-- Begin Information shown --

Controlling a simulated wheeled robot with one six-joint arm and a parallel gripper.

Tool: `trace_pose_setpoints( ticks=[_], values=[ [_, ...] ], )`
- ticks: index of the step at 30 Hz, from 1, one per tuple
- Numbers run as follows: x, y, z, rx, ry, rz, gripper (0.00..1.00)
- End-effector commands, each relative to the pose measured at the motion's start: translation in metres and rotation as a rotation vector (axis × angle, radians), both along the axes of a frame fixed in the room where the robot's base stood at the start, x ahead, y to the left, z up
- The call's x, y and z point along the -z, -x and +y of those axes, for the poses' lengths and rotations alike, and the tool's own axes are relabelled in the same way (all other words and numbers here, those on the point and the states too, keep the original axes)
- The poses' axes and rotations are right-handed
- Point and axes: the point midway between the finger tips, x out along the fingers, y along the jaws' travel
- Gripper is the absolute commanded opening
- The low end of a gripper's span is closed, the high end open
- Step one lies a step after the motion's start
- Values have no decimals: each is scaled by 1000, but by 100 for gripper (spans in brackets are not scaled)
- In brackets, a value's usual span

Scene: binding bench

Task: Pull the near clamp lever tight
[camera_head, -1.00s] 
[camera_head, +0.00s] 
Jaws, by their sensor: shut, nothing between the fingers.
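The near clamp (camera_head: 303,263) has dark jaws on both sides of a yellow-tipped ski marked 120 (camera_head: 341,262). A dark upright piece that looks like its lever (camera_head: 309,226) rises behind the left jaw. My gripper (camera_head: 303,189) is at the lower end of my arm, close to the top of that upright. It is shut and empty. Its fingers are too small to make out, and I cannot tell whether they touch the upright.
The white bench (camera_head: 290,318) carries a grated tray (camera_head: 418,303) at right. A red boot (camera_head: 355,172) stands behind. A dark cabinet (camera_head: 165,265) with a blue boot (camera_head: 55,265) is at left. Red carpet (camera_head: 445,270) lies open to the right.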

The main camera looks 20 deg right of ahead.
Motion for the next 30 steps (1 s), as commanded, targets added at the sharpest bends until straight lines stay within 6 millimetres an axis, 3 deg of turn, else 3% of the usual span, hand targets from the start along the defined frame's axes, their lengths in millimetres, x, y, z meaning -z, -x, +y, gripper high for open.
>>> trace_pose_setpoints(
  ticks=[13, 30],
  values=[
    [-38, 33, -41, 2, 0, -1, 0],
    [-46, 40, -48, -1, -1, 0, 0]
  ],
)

-- End Information shown --

What to work on - Look above for the line that contains "- Step one lies". Starting there, transcribe every line exactly until you have copied the line that contains "[camera_head, +0.00s]".

Answer -
- Step one lies a step after the motion's start
- Values have no decimals: each is scaled by 1000, but by 100 for gripper (spans in brackets are not scaled)
- In brackets, a value's usual span

Scene: binding bench

Task: Pull the near clamp lever tight
[camera_head, -1.00s] 
[camera_head, +0.00s] 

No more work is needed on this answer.